A friend of mine first discovered Molly Blooms, when it was just opening, many years ago. He lives only a short jaunt away, but he convinced me to make the journey up to try out this new pub, and the rest – as they say – is history. Since then, this has become our "office" and we meet there whenever I can make it up from the desert. Ronald, my friend who will remain nameless, always waits to watch me take that first sip of Guinness. He says that my whole countenance changes. A sense of tranquility sets over me and I become a new person, or a better part of my old self. I discovered long ago that  Guinness is much more than just a beer: "mother's milk", I like to call it. Others may scoff at this. But I know what I know. My friend, however, can neither agree nor disagree, as he doesn't drink Guinness, even though he is originally from London. But at least he has left his distressing Carlsberg habit behind, now choosing a darker blend, even though it may only be Tuborg. But there is hope for him yet.

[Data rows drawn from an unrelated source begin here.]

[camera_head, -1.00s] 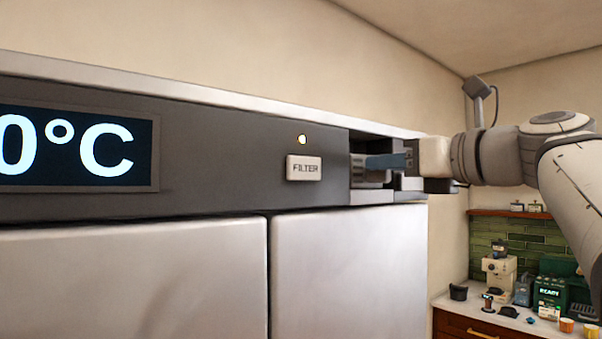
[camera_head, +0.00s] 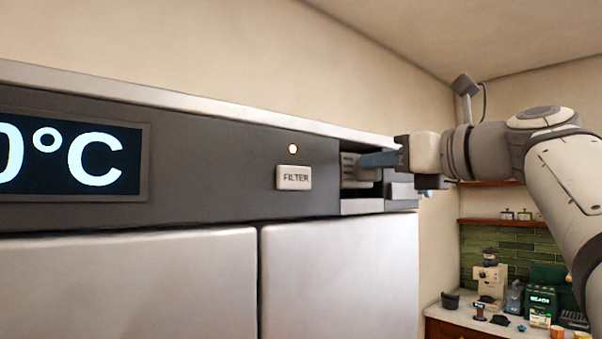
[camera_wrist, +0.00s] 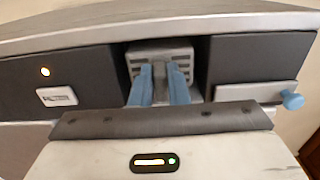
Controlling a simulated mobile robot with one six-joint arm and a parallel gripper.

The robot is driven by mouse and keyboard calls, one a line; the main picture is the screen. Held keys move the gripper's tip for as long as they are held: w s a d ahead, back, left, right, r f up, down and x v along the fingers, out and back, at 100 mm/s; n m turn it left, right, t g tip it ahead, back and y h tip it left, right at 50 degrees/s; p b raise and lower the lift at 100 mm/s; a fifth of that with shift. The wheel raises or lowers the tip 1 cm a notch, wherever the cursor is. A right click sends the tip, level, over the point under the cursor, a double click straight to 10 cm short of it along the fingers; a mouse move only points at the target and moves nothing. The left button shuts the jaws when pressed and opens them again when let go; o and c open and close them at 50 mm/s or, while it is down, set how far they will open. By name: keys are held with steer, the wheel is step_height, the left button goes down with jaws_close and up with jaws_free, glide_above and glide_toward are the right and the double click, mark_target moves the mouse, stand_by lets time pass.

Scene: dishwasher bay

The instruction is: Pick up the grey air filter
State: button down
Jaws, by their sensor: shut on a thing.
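The grey air filter (camera_wrist: 160,59) is a light grey slotted block in the open bay of the dark panel. In the wrist view my gripper (camera_wrist: 161,72) reaches into the bay with its two blue fingers shut on the filter's front. The head view shows the filter (camera_head: 358,168) partly, inside the recess at the panel's right end. My gripper (camera_head: 368,160) comes in from the right there, and its fingers cover part of the filter. The filter's rear is hidden in the bay.
A FILTER button (camera_head: 294,178) sits left of the bay, below a lit lamp (camera_head: 293,148). A temperature display (camera_head: 70,160) is further left. A blue knob (camera_wrist: 292,101) sticks out right of the bay. A counter with a coffee machine (camera_head: 490,281) stands at the back right.

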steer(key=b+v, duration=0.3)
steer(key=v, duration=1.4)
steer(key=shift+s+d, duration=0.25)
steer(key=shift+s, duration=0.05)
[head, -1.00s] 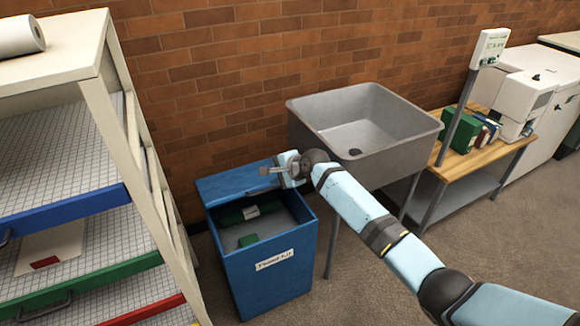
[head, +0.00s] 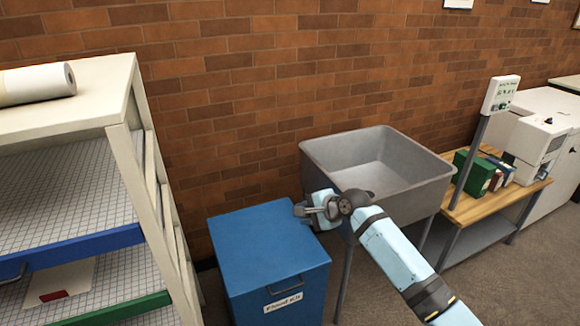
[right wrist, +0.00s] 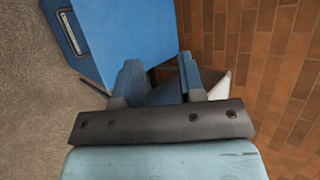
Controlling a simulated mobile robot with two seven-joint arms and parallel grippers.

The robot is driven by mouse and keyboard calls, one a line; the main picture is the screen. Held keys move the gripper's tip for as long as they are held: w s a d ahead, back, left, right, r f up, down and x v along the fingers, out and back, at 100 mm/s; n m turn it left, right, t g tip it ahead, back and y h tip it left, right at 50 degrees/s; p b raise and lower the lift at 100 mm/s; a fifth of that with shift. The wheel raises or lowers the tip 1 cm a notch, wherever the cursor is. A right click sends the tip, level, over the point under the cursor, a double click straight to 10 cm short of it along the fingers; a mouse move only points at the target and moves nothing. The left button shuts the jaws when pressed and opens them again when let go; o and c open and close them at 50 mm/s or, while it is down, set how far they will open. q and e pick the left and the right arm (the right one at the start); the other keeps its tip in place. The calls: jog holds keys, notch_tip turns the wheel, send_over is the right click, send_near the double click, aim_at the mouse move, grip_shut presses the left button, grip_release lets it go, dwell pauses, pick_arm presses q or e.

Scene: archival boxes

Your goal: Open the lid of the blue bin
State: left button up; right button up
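The blue bin (head: 278,300) stands on the floor between the shelf unit and the sink, with a white label on its front. Its blue lid (head: 262,245) lies flat over the top, so the inside is hidden. My right gripper (head: 303,211) is at the lid's right side near the back corner; I cannot tell whether it touches. In the right wrist view, its two fingers (right wrist: 158,82) are apart with nothing held between them, and the blue bin (right wrist: 125,35) lies beyond them. My left gripper is not in view.
A grey sink (head: 375,180) stands right beside the bin, close behind my right gripper. A cream shelf unit (head: 125,95) with coloured drawers is on the left. A wooden bench (head: 470,207) with boxes is at the right. A brick wall (head: 240,100) closes the back.

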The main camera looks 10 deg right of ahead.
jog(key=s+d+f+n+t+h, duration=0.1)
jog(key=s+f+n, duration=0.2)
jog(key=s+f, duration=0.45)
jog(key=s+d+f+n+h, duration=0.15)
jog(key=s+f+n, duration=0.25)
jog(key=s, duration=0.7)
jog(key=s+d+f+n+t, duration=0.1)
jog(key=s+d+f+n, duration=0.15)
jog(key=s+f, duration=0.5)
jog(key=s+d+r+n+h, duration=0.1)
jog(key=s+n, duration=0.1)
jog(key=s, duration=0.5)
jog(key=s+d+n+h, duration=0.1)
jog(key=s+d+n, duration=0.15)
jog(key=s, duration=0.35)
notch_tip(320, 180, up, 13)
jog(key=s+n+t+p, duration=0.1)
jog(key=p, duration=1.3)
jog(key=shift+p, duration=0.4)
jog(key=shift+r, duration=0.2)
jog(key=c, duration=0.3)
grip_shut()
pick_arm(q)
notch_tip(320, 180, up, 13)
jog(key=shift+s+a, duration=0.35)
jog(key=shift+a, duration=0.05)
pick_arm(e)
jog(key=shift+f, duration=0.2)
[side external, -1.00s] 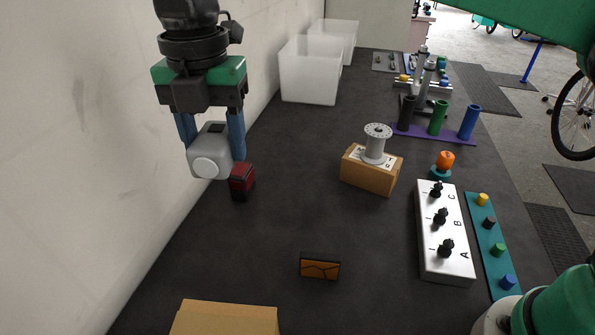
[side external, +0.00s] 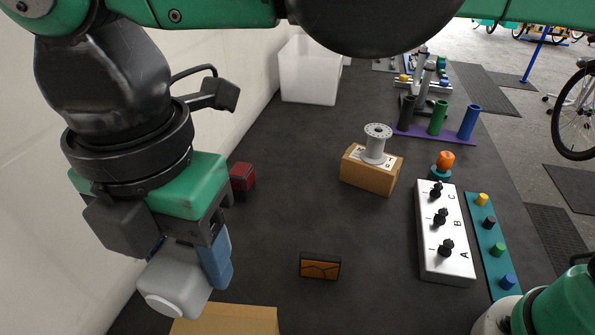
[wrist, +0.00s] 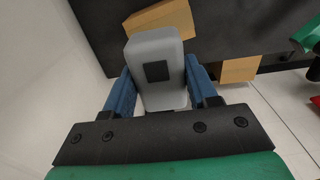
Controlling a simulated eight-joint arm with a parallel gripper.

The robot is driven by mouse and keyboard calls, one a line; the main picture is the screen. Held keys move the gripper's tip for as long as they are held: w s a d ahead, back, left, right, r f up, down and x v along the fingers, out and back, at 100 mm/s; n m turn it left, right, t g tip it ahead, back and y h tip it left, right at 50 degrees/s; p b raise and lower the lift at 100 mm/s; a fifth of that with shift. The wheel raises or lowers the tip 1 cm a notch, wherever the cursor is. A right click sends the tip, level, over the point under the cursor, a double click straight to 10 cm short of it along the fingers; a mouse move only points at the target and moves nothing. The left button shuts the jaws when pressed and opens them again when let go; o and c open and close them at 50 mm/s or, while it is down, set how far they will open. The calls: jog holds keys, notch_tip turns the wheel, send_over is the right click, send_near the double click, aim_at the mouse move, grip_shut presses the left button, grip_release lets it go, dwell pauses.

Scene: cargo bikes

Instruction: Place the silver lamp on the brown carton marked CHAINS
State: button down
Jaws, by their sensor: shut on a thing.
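My gripper (side external: 188,264) is shut on the silver lamp (side external: 172,286), a grey rounded block with a pale round lens, held between blue fingers. In the wrist view the lamp (wrist: 155,60) shows a dark rectangle on its face. A brown carton (side external: 225,322) at the bottom edge of the side view is partly cut off and partly behind the lamp. The wrist view shows two brown cartons, one (wrist: 172,14) partly behind the lamp and one (wrist: 240,69) to its right. No CHAINS marking is readable on any carton.
A labelled carton (side external: 368,174) bears a grey spool (side external: 375,145). A red-black block (side external: 241,178) and an orange-black piece (side external: 320,267) stand on the dark bench. A white switch panel (side external: 443,240) lies right. The white wall (wrist: 88,62) is close on the left.

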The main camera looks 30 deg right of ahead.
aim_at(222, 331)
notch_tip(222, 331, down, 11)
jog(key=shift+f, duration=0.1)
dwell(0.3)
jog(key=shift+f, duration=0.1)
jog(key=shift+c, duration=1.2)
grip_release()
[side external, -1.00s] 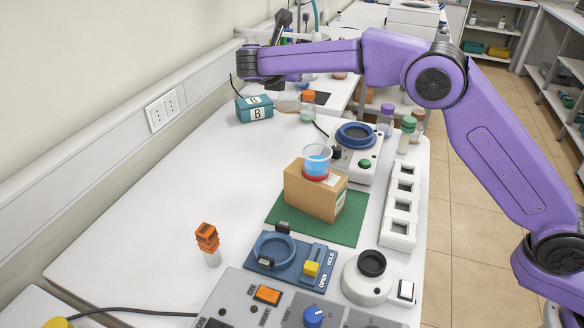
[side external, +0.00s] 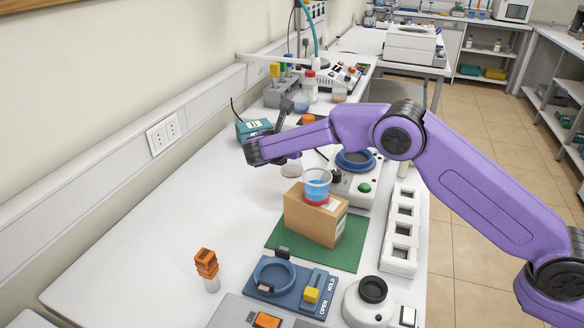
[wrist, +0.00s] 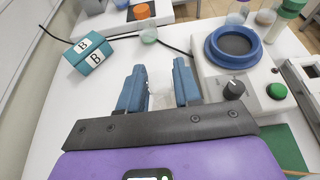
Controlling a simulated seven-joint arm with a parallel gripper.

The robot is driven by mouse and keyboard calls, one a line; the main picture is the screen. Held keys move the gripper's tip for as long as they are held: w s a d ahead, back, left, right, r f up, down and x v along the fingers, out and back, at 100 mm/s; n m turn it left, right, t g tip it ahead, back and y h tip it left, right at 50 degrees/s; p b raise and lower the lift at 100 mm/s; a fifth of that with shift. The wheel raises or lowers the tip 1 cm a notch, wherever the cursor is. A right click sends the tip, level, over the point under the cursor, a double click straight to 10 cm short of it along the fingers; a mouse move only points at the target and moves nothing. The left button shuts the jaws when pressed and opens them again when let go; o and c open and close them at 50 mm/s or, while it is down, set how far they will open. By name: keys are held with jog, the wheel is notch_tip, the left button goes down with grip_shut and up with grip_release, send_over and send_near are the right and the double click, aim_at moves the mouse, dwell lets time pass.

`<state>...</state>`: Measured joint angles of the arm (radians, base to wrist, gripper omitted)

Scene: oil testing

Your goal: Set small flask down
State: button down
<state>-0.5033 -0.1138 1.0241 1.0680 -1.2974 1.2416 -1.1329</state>
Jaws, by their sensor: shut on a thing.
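My gripper (wrist: 158,82) has two blue fingers, which show in the wrist view with a narrow gap between them. They are shut on the small flask (wrist: 160,101), which is clear, faint and hard to make out against the white table. In the side view a rounded greyish, see-through shape (side external: 292,168) shows just below my wrist and appears to be the flask. My fingers are hidden behind the arm there. The flask is over the white bench (side external: 190,210), between the teal B box and the blue-ringed device. I cannot tell whether its base touches the bench.
The teal B box (wrist: 88,52) is to the left, the blue-ringed device (wrist: 234,45) to the right. An orange-capped jar (wrist: 141,12) is behind. A beaker of blue liquid (side external: 316,186) stands on a cardboard box (side external: 310,220). The bench's left side is clear.

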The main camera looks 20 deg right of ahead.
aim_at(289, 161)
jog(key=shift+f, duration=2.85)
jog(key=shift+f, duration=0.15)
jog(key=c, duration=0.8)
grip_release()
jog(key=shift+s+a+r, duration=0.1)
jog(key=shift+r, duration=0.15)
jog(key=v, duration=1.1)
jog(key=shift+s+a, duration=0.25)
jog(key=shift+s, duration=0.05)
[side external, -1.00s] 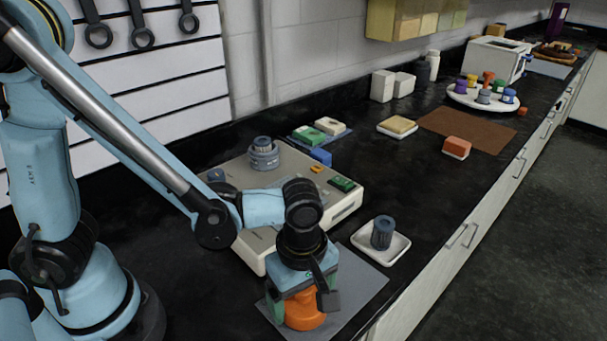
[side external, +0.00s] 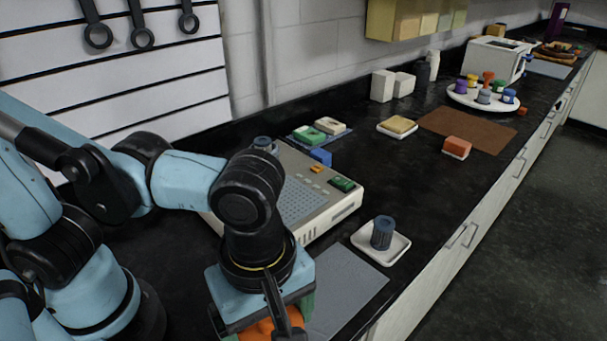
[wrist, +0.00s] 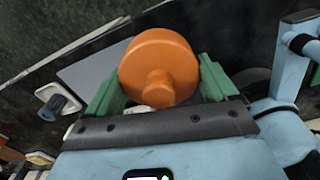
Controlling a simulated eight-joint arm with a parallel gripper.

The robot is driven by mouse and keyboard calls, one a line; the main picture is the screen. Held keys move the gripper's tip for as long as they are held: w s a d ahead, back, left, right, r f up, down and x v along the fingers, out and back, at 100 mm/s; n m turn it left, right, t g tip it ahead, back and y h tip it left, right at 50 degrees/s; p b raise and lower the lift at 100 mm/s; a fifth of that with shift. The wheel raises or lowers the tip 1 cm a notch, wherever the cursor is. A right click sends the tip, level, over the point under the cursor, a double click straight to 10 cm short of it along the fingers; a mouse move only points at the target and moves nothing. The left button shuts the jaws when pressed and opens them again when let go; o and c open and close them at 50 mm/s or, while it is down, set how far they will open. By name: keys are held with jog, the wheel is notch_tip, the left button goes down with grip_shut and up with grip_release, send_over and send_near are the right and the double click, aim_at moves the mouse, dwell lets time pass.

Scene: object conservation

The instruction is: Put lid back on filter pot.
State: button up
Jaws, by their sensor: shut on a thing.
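My gripper (side external: 265,325) is shut on an orange round piece with a knob (wrist: 158,60), which looks like the lid. In the wrist view the green finger pads (wrist: 160,88) grip it from both sides, with its knob toward the camera. In the side view the orange piece (side external: 262,330) is mostly hidden by the gripper, at the lower picture edge. A blue-grey ribbed cylinder (side external: 382,232) stands upright in a white dish (side external: 402,250). Another grey-blue round thing (side external: 264,145) is at the machine's back, mostly hidden by my arm. I cannot tell which is the filter pot.
A grey mat (side external: 345,285) lies bare beside my gripper. A beige machine (side external: 335,205) stands behind it. Farther back are an orange block (side external: 457,146), a brown mat (side external: 455,123) and a white round tray (side external: 460,99) with several small jars. The counter's front edge is at right.

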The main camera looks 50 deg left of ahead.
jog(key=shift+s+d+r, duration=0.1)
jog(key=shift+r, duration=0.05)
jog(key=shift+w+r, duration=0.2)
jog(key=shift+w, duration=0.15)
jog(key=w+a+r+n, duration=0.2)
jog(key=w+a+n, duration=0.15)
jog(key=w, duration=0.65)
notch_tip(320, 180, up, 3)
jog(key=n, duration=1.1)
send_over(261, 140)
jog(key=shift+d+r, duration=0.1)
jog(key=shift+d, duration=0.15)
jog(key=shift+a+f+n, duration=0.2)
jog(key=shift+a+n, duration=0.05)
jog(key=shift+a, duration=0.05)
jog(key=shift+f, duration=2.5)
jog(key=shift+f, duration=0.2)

R, as I will call him, becomes increasingly insightful as he drinks.  I become amazingly brilliant, but then I am the one drinking the Guinness. We have come up with plans to become rich and famous, write the great American novel, solve the problems of the Middle East, know what it is that women really want … to have all these revelations of genius evaporate away on the train ride home. We keep promising ourselves that next time we will write it down. But we never do.

So yes, Guinness always tastes better in Tel Aviv. You know the feeling, where the best of friends meet, to share that special place and that special moment – and all seems well with the world.